The Student Association pursued a worthwhile objective in adopting a new charter for the Joint Elections Commission.

Some provisions including supervised vote counting, sealed elections returns, and a clear-cut policy available to candidates from the outset of campaigning move in the right direction. The SA achieved this feat, however, through clearly corrupt and inappropriate means. Sadly, senators and officials in our student government apparently lack the understanding that the mere appearance of impropriety is cause for alarm. Such appearances pervade these students’ recent actions.

A Joint Elections Commission implies that all of the chartered organizations appearing on campuswide ballots have a hand in the rules governing the contest. The SA acted unilaterally without adequately considering the consequences of those actions on students, the Program Board and the Marvin Center Governing Board. Campaign season already serves as a monumental distraction from the business of going to college.

Posters, signs and palm-cards litter the campus. Students transform from affable, easy-going people into monsters of partisan politics plotting and scheming against one-time friends. All of this behavior supposedly occurs in good fun, but it becomes tiresome nonetheless. The SA’s actions force the PB and the MCGB to examine the possibility of holding more than one election, a mistake of monumental proportions. Voter apathy, perhaps even annoyance and outrage, could foul the already turgid waters of campus politics here at GW.

Another innate flaw in the SA’s JEC restructuring plan instantly appears in The Hatchet article even upon the most cursory examination. Clearly a conflict of interest exists when elected officials create the very rules they must follow. Even the most well-meaning and sincere politician – student or otherwise – faces a difficult task in trying to put forward an explanation to the contrary. Political people, as illustrated by history, face great temptation when drafting rules to slant the playing field, leave gaping loopholes, and engage in other less than honest tactics to ensure their own re-election. Whether the SA senators engaged in a good-faith effort to draft a charter for the JEC with integrity and honesty is immaterial; their past conduct – including an absurd impeachment episode, the illogical and haphazard methods used to fund student organizations, and a myriad of other issues – tends to indicate that this fox cannot be trusted to guard such an important hen-house.

The entire Senate, particularly the committee drafting the new charter, may suffer from conflict of interest problems, but one senator’s conduct in particular ought to disturb students. Jeff Baxter, chairman of the troubled committee that undertook to change the JEC charter, now serves both as a senator and as a member of the commission with jurisdiction over his fellow senators’ election. In fact, Baxter sits in a position to profoundly influence the conduct of the campaign.

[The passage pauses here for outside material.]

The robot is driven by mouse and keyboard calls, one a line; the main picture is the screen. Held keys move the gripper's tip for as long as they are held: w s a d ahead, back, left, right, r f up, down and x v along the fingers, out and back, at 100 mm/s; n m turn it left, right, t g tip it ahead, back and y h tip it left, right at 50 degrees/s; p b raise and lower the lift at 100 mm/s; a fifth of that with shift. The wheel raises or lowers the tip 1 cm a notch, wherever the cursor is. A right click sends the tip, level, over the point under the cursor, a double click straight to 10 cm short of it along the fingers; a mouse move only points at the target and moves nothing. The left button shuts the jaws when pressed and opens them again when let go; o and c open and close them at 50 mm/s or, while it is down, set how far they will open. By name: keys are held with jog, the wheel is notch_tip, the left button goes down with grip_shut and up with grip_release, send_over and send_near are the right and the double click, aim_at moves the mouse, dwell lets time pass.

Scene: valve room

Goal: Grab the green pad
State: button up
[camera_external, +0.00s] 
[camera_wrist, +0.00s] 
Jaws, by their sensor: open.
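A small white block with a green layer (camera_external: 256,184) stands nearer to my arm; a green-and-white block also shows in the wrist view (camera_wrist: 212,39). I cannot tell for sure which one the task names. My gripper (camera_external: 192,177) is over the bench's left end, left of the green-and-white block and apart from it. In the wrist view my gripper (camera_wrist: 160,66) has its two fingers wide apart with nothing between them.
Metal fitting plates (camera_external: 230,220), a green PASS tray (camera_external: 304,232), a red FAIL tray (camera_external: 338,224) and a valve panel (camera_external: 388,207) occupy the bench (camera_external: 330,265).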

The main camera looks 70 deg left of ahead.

His committee already wrote rules and provisions for campaigning into the JEC charter that the supposedly independent organization should set after its formulation to avoid politics from entering into this critical arena. Now, Baxter has the opportunity though his position on the commission to make more rules and enforce the same. This example of double-dipping reeks of favoritism on the part of the current SA president, Caity Leu. If Baxter wishes to serve on the JEC, he should resign his senate seat.

The time has arrived for student government to stand up and serve as an example of students acting with integrity and intelligence. So many reprehensible things that people consider wrong with today’s political system and the people involved therein bask in the murky world of GW’s own student government. Conflicts of interest and partisan politics only serve to undermine the electorate’s confidence in their leaders.

Why must everything this administration touches smack with impropriety? Certainly the notion that disillusionment among students with their governing body disturbs current and potential elected officials. Why aggravate that condition through subterfuge and obviously shady dealings?

One can only wonder.

-The writer is a sophomore majoring in history.